Most folks haven’t heard of the Selway River, and if they have, they have heard of it because of the great white water that attracts numerous rafters and kayakers every year. The scenery is unbelievable! You start in the Mountain Time Zone surrounded by booming pine trees and end your journey in the Pacific Time Zone with the smell of enormous Cedar Trees towering along the river’s edge. The combination of scenery, white water, and dry fly action make this trip one that should be placed on the avid fly fisherman’s list of fly fishing vacations.
The Selway River is located roughly 50 miles West of Darby Montana (SE Montana) in the Bitteroot Selway Wilderness. From Darby travel south to West Fork Road (HWY 473), then when it forks stay right on Nez Pearce Road (FR 468). You will traverse some rugged country, but after a scenic route you will arrive at the Paradise Campground/Paradise Guard Station where White Cap Creek enters the Selway River. This is where the boats are put in the river and launched. This is where I slashed my truck’s tire as we were backing the boat to the dock. Fortunately I had a spare, but one of these tires just doesn’t look like the others. And you should of seen us jacknobs trying to change the tire. Classic.

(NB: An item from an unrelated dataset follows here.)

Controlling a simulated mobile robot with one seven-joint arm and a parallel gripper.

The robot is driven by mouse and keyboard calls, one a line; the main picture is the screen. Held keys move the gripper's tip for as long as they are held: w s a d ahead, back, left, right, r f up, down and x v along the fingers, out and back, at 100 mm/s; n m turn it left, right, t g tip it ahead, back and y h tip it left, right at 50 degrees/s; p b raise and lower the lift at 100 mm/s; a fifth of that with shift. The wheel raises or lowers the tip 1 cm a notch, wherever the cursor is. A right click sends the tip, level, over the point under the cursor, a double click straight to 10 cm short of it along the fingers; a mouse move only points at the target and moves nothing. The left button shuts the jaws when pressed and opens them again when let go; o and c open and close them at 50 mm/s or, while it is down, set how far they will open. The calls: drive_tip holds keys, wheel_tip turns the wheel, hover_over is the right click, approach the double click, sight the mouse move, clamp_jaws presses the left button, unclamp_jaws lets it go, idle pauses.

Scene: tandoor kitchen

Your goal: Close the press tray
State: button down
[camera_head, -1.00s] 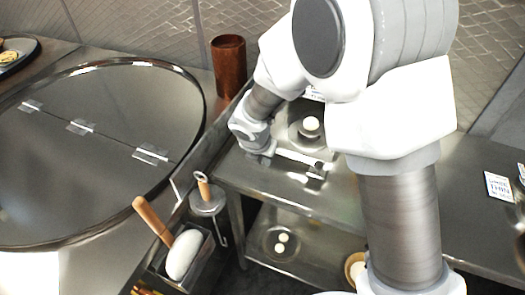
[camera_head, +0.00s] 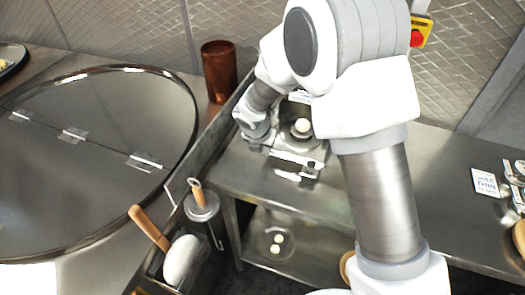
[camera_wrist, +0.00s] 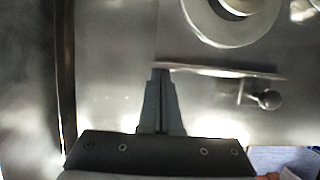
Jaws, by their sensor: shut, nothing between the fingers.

As I previously mentioned, the Selway River is more widely known for it phenomenal white water rapids that attract thousands annually. It is a float and camp experience like no other. The Selway can be one of the most challenging whitewater rivers in the United States and it’s probably THE toughest for which to get a permit. From Paradise Guard Station to Selway Falls the river drops for 46 miles an average of 28 feet per mile creating a most technical whitewater experience. The many Class IV rapids will challenge any boatman at any level. This river requires a high level of whitewater skill and experience. The number of launches are regulated from May 15 through July 31. Post-season August runs are possible in high-water years. Most years this is virtually impossible for rafts due to the lack of moisture and snow pack received. However, with the abundant snow in the winter of ’07 – ’08 we were able to launch with just enough water to get by. The river heads north for about 20 miles then does a sharp turn west and continues that direction until it and the Lochsa River meet to form the Middle Fork of the Clearwater River. Just before that confluence at Selway Falls is where one ends one’s Selway Journey.
Dry fly fishing the Selway has been to date, the best trout action I have had on a dry fly. It was amazing! I probably caught 40 – 50 fish a day most ranging from 8 – 14 inches with a few pushing the 16 – 18 inch range. The takes were awesome. Some of the Cutts would come completely out of the water. They especially enjoyed, Elk Hair Caddis, Parachutes, Renegades, and Royal Wolfs. My friend, Justin “Yetter” Pond, manned the oars while I manned the fish. We camped each night at the river’s edge fishing until we couldn’t see any more, then retired to the tent only to start again the next morning.
If you have a list of Dream Destination and the Selway River isnt on there, then do yourself a favor and get it on.